Not this weekend, but the previous weekend there was another Leadership Academy class. I wasn’t particularly excited about going to this one, honestly – though of course I went. Before the class, we were to read a case and a paper about ethical issues in business.
I wasn’t excited for a couple of reasons: first, in my undergrad program, I’d taken two classes on the legal and ethical environment of business. I took both the required Core class plus the advanced class that explored ethical issues more deeply. Additionally, as a religious person who think deeply both about his religion and about the moral and ethical implications of what he believes, I felt I had a pretty firm grounding in ethical issues. The final reason I was unexcited had to do with the way business ethics is usually taught to business students: putting them in the role of a business leader facing ethical dilemmas.
Ultimately, I think this class went better than expected, but one of the main reasons that was so was that I brought up some of the points above. The class did start with a video case study of a high-level executive faced with an ethical dilemma: a Sales VP who felt that the CEO was misrepresenting sales prospects to the Board during a Board Meeting. What was mildly insulting about this situation is that it was presented as though there was no clear right or wrong solution, no clear black and white.
I say “insulting” because the insinuation that the situation was really “shades of grey” obfuscates the fact that those shades are a sharply contrasting light grey and dark grey with no middle-ground. I, personally, thought it was fairly obvious that as a high-level executive, this VP’s fiduciary responsibility to both share-holders and the Board made the right answer fairly clear. As a class, we were presented with 3 options: discuss the issue privately with the CEO, take the issue to the Board, or do nothing at all. “Do nothing at all”, I reasoned, was clearly an unethical choice. Taking the issue to the CEO was unlikely to be fruitful: if the CEO is aware that he is lying, he is unlikely to be amenable to gentle correction on the issue. Still, for proprieties sake, this would have been the necessary first step. But going into that, I would have the full expectation that I would likely have to escalate. Ultimately, the actual VP did just that, but not until after he’d hemmed and hawed over the ethics of going to the Board, and waited until he was contacted by a Board Member directly. That, in my mind, was an unethical lapse.
This is often the case with high-level executive decisions. We like to pretend their decision make is full of shades-of-grey and nuance. In the example above, for instance, what if he’d lost his job for challenging the CEO? Certainly, that was a risk. But what if he had? At that level, most executive contracts include escape clauses and severance packages and golden parachutes. The risk of getting fired, for him, was overall not a severe one.
Now, consider an ethical situation like that from a very different perspective: a mid-to-low-level support employee who has a young family. That person’s moral and ethical obligation is first and foremost not to shareholders, but to his family; though he does have a responsibility to shareholders, that responsibility comes to him filtered through several layers of managerial oversight. His responsibility to them is indirect, whereas his responsibility to his family is very direct.
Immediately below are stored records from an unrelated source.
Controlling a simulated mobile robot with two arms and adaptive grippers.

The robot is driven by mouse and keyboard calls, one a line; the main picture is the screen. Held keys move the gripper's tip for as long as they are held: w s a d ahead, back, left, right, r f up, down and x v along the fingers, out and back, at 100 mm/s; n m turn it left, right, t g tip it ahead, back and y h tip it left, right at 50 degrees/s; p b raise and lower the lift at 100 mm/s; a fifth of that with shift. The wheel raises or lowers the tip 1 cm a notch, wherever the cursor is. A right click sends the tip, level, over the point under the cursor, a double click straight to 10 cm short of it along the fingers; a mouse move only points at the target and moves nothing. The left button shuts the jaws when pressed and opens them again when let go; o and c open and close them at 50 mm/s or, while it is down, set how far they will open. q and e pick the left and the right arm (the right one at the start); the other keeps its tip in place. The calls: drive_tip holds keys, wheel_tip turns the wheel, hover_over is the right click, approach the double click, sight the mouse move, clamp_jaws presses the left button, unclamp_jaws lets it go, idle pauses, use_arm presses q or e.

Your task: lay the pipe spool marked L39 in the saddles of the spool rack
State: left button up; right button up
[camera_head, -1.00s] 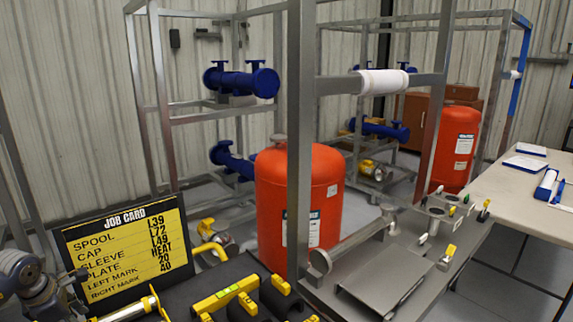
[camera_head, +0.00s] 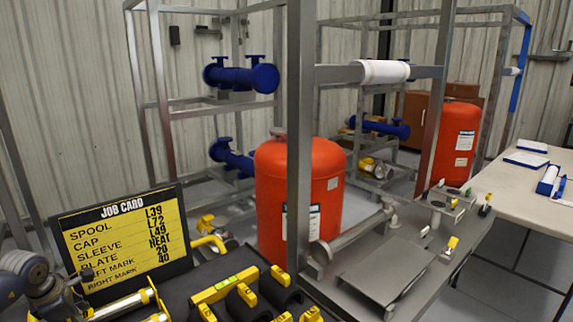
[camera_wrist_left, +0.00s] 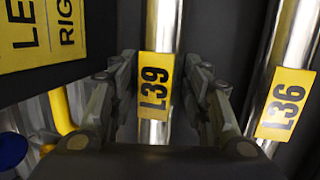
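The pipe spool marked L39 (camera_wrist_left: 154,85) is a shiny metal pipe with a yellow tag, seen in the left wrist view. My left gripper (camera_wrist_left: 160,75) has one finger on each side of it, and the fingers look apart, with narrow gaps beside the pipe. In the head view part of my left arm shows at the lower left, but its fingertips are hard to make out. A second spool marked L36 (camera_wrist_left: 284,100) lies to the right of L39. My right gripper is not in view. I cannot tell for sure which structure is the spool rack with saddles.
The job card (camera_head: 125,240) stands behind the spools on the dark table. Black pieces with yellow tags (camera_head: 240,300) and a yellow level (camera_head: 222,288) lie to its right. A steel bench (camera_head: 350,285), an orange tank (camera_head: 330,190) and frames with blue spools (camera_head: 240,78) stand beyond.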

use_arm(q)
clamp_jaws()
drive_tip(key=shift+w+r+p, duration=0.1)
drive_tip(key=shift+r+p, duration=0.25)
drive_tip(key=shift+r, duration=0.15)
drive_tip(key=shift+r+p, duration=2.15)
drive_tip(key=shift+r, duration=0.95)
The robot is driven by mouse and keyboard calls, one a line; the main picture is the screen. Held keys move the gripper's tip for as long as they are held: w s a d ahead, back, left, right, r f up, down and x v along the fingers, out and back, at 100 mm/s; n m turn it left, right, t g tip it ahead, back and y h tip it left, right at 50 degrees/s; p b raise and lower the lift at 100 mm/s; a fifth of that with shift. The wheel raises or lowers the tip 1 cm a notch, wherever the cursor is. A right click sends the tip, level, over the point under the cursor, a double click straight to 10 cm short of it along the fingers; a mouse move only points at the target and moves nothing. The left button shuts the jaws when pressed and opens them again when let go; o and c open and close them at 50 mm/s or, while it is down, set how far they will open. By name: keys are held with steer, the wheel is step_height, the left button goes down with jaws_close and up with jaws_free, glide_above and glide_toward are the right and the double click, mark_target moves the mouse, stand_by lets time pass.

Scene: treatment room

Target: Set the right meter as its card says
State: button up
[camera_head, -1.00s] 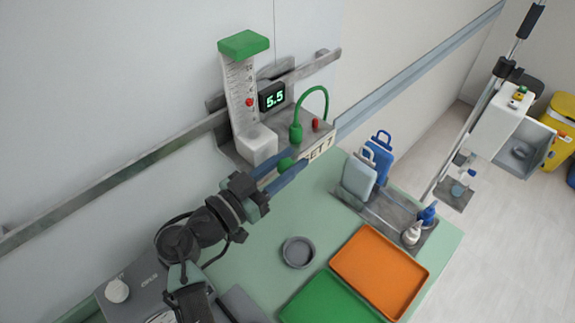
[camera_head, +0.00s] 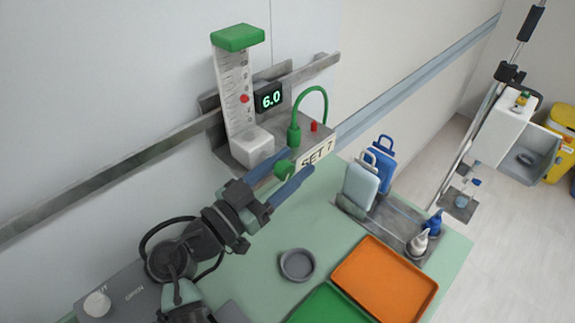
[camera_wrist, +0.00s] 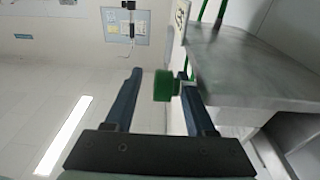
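The meter (camera_head: 233,87) hangs on the wall rail: a clear scaled tube with a green cap and a red float (camera_head: 244,99). Its display (camera_head: 269,97) reads 6.0. The card (camera_head: 317,156) on the front of its base reads SET 7. Its green knob (camera_head: 284,170) sticks out of the base front and also shows in the wrist view (camera_wrist: 162,86). My gripper (camera_head: 299,161) is open, its blue fingers on either side of the knob. In the wrist view, a gap shows between the knob and the left finger; contact with the right finger is unclear. No second meter is in view.
A green hose (camera_head: 311,92) arches over the meter base, beside a small red part (camera_head: 313,127). On the green table stand a grey dish (camera_head: 297,265), an orange tray (camera_head: 385,278), a green tray (camera_head: 330,306) and a rack (camera_head: 390,217) with bottles.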

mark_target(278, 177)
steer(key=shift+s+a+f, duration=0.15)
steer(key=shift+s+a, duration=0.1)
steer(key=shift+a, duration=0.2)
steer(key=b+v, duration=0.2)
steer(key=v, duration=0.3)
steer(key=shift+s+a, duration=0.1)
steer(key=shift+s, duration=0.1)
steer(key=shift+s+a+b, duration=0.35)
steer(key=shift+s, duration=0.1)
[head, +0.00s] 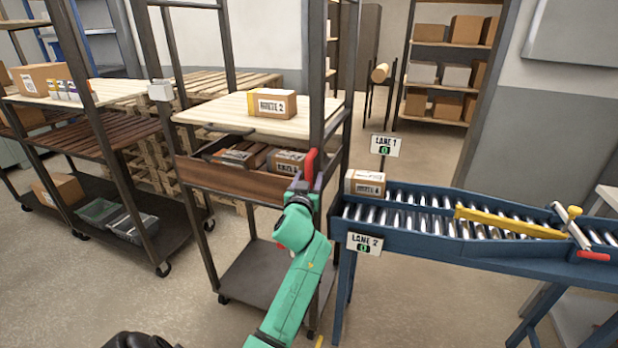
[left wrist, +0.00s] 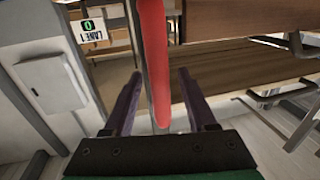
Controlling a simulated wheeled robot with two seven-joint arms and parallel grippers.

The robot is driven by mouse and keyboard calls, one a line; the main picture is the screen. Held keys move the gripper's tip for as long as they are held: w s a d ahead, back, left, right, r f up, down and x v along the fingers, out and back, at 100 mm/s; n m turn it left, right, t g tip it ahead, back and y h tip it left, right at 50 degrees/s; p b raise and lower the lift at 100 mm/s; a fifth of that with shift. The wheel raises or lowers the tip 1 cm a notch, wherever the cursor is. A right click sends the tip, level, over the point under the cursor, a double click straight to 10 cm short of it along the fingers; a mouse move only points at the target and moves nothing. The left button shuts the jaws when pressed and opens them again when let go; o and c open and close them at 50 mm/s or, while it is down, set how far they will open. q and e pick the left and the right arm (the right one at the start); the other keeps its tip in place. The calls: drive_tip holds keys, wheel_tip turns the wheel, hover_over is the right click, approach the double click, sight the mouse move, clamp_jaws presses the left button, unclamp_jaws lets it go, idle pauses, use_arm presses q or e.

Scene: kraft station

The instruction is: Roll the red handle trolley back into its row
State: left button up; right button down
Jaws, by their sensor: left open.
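The red handle (head: 310,162) is an upright bar on the front right post of the dark-framed trolley (head: 217,259). The trolley stands on small wheels and has a light wood top shelf, a brown drawer-like shelf and a dark bottom deck. My left gripper (head: 303,184), on the green arm, is at the handle. In the left wrist view my open left gripper (left wrist: 158,76) has one finger on each side of the red handle (left wrist: 154,55). Gaps show at both sides of the bar.
A similar trolley (head: 140,237) stands to the left, with wooden pallets (head: 158,150) behind. A ROUTE 2 box (head: 272,104) sits on the top shelf. The blue roller conveyor (head: 430,240) is close on the right, with a box (head: 364,183) at its near end. Bare floor shows in front.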

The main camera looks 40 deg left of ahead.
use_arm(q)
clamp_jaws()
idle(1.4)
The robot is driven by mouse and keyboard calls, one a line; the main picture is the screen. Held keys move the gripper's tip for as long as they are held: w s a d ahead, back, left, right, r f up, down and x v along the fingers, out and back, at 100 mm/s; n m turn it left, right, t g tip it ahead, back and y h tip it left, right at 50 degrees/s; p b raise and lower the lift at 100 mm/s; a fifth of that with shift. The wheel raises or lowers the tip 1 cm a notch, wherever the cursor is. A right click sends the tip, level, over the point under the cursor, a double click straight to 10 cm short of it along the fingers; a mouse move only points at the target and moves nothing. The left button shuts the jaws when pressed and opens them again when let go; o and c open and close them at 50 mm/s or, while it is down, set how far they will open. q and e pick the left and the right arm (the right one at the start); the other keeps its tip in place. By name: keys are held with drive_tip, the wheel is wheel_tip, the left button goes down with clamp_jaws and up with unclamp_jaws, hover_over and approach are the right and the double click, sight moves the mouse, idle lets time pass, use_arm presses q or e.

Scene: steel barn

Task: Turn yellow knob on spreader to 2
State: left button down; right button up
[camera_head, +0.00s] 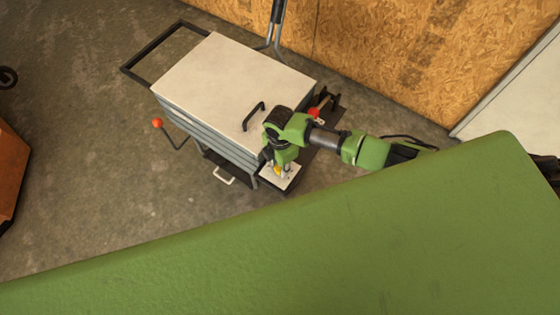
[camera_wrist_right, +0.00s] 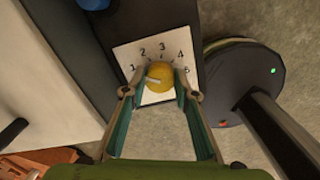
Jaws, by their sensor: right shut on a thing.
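The spreader (camera_head: 215,75) is a cart-like box with a pale lid, seen in the head view. At its near right corner is a white dial plate (camera_head: 289,180), which also shows in the right wrist view (camera_wrist_right: 126,50) with the numbers 1 to 5 in an arc. The yellow knob (camera_wrist_right: 160,88) sits on this plate, with a white mark on it pointing left, roughly towards the 1 side. My right gripper (camera_wrist_right: 160,79) is shut on the knob, one finger on each side. In the head view the knob (camera_head: 277,171) is partly hidden by the gripper. My left gripper is not in view.
A black handle (camera_head: 253,116) stands on the lid, close to my right wrist. A red-balled lever (camera_head: 157,123) sticks out from the near left side. A wooden wall (camera_head: 380,60) rises behind. Bare concrete floor (camera_head: 90,190) lies to the left.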

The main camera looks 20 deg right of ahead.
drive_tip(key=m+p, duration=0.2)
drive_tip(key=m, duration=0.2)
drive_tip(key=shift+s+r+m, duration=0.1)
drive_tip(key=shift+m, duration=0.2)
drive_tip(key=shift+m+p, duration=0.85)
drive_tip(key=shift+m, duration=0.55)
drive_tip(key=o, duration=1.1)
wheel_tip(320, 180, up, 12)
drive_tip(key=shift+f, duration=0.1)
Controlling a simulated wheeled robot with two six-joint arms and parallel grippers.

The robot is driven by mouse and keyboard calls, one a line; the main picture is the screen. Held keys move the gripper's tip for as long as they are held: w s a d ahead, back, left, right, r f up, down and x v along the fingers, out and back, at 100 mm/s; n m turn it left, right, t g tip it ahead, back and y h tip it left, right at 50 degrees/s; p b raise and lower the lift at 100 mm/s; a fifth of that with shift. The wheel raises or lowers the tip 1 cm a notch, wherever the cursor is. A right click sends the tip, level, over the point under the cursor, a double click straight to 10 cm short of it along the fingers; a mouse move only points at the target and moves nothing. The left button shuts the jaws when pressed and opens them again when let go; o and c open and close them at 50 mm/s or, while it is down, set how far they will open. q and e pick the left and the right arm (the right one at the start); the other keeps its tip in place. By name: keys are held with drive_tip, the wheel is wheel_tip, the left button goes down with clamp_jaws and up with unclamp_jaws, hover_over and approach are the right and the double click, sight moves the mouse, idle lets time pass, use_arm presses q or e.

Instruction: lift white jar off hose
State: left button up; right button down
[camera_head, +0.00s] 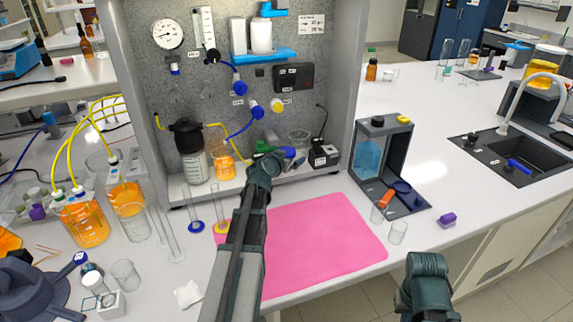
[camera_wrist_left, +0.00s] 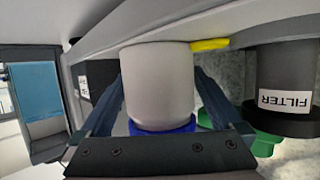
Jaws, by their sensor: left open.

This mid-to-low-level employee has no escape clause, and no guarantee of a sizeable severance if he loses his job. So, if this employee is asked, for instance, to add to his forecast some amount of money to cover a meeting of the Board at some resort in a Caribbean Island, what does he do? What’s ethical?
Let’s say this employee doesn’t think that a meeting of the Board in a Caribbean resort is the best use of the shareholder’s investments – especially during a Recession, at a time when employee benefits have slowly been eroding away to cost-savings initiatives. Does he meet privately with the CEO or with members of the Board? No; the very idea is preposterous if there are multiple layers of management separating him from the Chief Executive. Nor does he go to an outside agency: there is nothing illegal about this Board Meeting. He might consider informing a shareholder’s rights watchdog, but his non-disclosure and confidentiality statements, signed at the moment of his employment, may make that option ethically dubious. Ultimately, he does what he must to ensure continued good relations with his immediate supervisors, protecting his job. He will probably warn his supervisor that this is not a good use of the business’s funds, but he knows nothing will come of this complaint – his boss has no more authority over this decision than he does!
These are the kinds of situations that involve real shades-of-grey and nuance in ethical decision making, where the obligation to employer, to family, and to self-consistent ethics collide, and where options are few. This is the crucible where ethical leaders are either born or lose their way in the mire. It’s easy to justify doing something a little grey when the personal stakes have very high personal risk. And once you start down that path, it’s easy to lose all perspective.
But for those who will become principled, ethical leaders, these are they who considered deeply, before entering the fire, where they stand on their moral and ethical principles. These are they who have drawn the line that they will not cross, who know where it lies, and know the warning signs of when they are coming close to it.
That’s why, ultimately, it’s important for people in my position to think deeply about where we stand on ethical issues. But not only from a high, C-level perspective. It’s hard to know how you’ll really react at a C-level until you’ve done your time in the mid-level mines. So, our ethical education needs to start here, where we live, and examine the problems that we actually face in our day-to-day.